» Your objective: Using the data below, return word for word every line from the one holding "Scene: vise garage" down to the one holding "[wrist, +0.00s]". Leave pictures out.
— START —
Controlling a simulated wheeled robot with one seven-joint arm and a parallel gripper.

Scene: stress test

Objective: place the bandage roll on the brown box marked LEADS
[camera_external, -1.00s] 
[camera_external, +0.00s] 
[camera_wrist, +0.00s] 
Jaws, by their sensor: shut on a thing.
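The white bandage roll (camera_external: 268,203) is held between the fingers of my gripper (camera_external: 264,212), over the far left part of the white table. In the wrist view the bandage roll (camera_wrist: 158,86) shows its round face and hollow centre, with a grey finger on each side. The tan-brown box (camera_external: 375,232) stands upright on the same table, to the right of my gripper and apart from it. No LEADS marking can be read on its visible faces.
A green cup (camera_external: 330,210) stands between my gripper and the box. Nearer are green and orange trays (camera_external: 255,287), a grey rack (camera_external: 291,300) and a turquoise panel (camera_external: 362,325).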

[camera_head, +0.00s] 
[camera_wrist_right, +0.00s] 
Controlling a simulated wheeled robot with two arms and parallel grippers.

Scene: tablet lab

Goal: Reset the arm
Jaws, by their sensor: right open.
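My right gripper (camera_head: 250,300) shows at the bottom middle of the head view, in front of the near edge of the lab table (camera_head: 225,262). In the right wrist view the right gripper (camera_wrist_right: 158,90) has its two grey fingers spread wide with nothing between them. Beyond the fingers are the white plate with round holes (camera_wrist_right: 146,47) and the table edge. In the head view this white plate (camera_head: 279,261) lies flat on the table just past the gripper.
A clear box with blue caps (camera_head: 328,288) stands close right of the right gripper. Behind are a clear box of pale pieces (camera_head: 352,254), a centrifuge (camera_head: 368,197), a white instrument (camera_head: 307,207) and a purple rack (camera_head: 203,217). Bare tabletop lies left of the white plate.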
— END —
— START —
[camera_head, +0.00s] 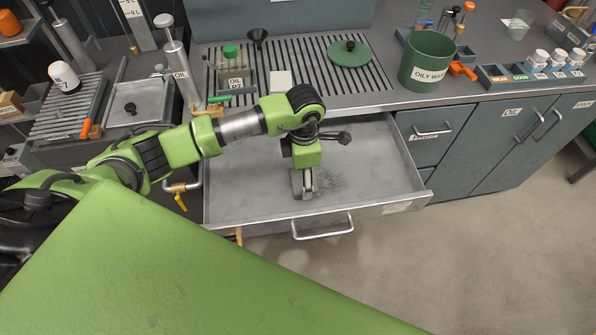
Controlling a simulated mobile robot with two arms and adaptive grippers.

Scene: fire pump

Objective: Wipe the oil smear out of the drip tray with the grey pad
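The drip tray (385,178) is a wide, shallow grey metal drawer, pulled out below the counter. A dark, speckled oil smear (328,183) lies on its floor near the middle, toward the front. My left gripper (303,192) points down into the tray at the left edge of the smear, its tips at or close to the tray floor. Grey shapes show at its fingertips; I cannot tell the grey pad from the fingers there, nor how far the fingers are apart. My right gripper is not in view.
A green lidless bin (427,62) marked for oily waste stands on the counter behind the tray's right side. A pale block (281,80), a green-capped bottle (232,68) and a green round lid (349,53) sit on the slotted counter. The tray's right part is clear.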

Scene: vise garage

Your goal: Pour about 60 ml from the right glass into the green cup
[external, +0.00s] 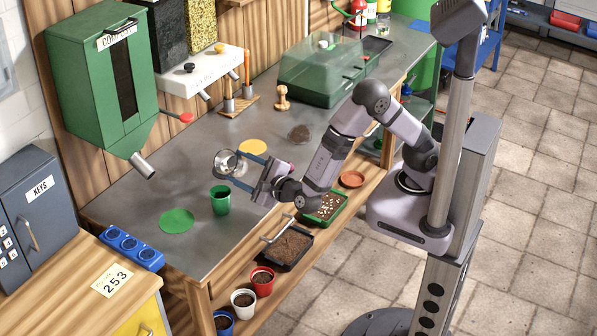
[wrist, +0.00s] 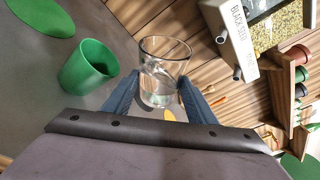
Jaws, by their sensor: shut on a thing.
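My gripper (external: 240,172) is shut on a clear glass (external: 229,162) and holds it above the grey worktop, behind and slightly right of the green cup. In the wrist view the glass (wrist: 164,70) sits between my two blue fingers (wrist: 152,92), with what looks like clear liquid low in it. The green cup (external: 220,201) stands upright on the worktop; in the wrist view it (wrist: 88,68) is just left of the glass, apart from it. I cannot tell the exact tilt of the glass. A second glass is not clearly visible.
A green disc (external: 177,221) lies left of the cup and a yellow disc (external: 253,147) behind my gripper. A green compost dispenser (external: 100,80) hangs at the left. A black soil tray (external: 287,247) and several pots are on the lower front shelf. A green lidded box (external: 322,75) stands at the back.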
— END —
» Exercise solution:
Scene: vise garage

Your goal: Pour about 60 ml from the right glass into the green cup
[external, +0.00s] 
[wrist, +0.00s] 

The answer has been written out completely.